The area of what is Montrose today was originally envisioned as a planned community and streetcar suburb dating back to the early 20th century before the development of River Oaks. Developer J. W. Link and his Houston Land Corporation envisioned a great residential addition according to the neighborhood's original sales brochure. Link's planning details for the area included four wide boulevards with the best curbing and extensive landscaping. Link built his own home in Montrose, known as the Link-Lee Mansion, which is now part of the University of St. Thomas campus.  A streetcar, the Montrose Line, ran through the neighborhood. In the brochure, Link wrote what now seems like a huge understatement: Houston has to grow. Montrose is going to lead the procession. It did, and the procession eventually continued far beyond the neighborhood. Montrose was first platted in 1911.

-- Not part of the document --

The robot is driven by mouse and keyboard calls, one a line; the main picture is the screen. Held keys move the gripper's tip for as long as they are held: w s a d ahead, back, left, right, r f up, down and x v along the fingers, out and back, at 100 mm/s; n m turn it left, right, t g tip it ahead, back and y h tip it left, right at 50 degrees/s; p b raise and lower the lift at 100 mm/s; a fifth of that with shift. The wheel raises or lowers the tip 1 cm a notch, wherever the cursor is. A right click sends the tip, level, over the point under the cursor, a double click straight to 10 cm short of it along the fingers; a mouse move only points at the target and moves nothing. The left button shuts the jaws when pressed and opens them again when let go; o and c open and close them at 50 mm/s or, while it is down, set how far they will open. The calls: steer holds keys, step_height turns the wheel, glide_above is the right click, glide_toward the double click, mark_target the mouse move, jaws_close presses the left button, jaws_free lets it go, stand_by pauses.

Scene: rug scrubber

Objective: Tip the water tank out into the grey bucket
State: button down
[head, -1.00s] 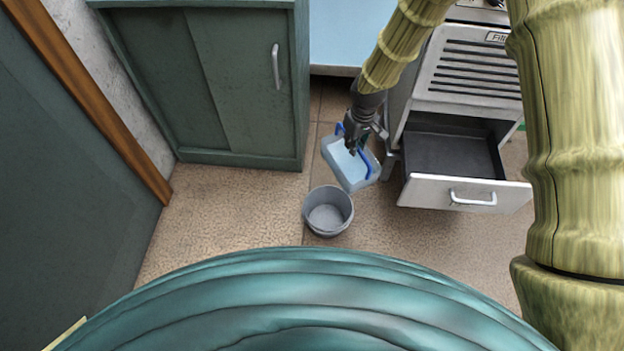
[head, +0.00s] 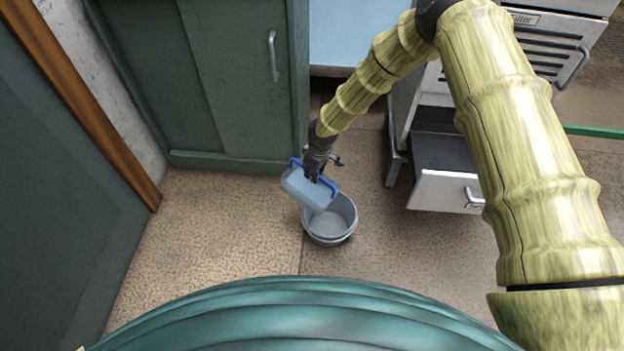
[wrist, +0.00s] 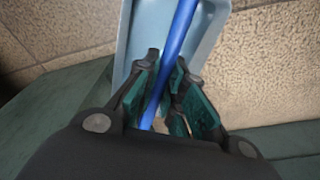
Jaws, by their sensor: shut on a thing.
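The water tank (head: 309,188) is a light blue, open-topped box with a blue bar handle. My gripper (head: 318,176) is shut on that handle and holds the tank up at the left rim of the grey bucket (head: 331,238). The tank looks tilted and overlaps the bucket's upper left part in the head view. In the wrist view, the fingers (wrist: 160,95) close around the blue handle, with the tank (wrist: 208,40) behind it. I cannot tell whether the tank touches the bucket, or whether water is in either.
A green cabinet (head: 235,80) stands behind to the left. On the right is a metal unit with an open drawer (head: 445,190). The tan floor (head: 215,225) left of the bucket is clear. A dark green panel (head: 60,200) with a wooden edge is at far left.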

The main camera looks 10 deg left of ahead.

In 1926, the Plaza Apartment Hotel, Houston’s first apartment hotel opened on Montrose Boulevard. The hotel was home to many of Houston’s leaders, including Dr. Edgar Odell Lovett, the first president of Rice University. Modeled after the Ritz-Carlton in New York, the hotel cost over one million dollars to construct.
During the 1960s and 1970s, Neartown was known for its Bohemian flavor—this would spawn both the Westheimer Colony Art Festival in 1971 and the subsequent street fair in 1973, which would become known as the Westheimer Street Festival. Also starting around the 1970s the area became known as the center for the gay and lesbian community of Houston.
During the 1990s through to recent times, this area has become increasingly gentrified with a trend towards remodeled and new homes, high rents, upmarket boutiques and restaurants. Neartown has become an eclectic niche market for office buildings in Houston, with both new development and redeveloped older buildings dotting Montrose Boulevard.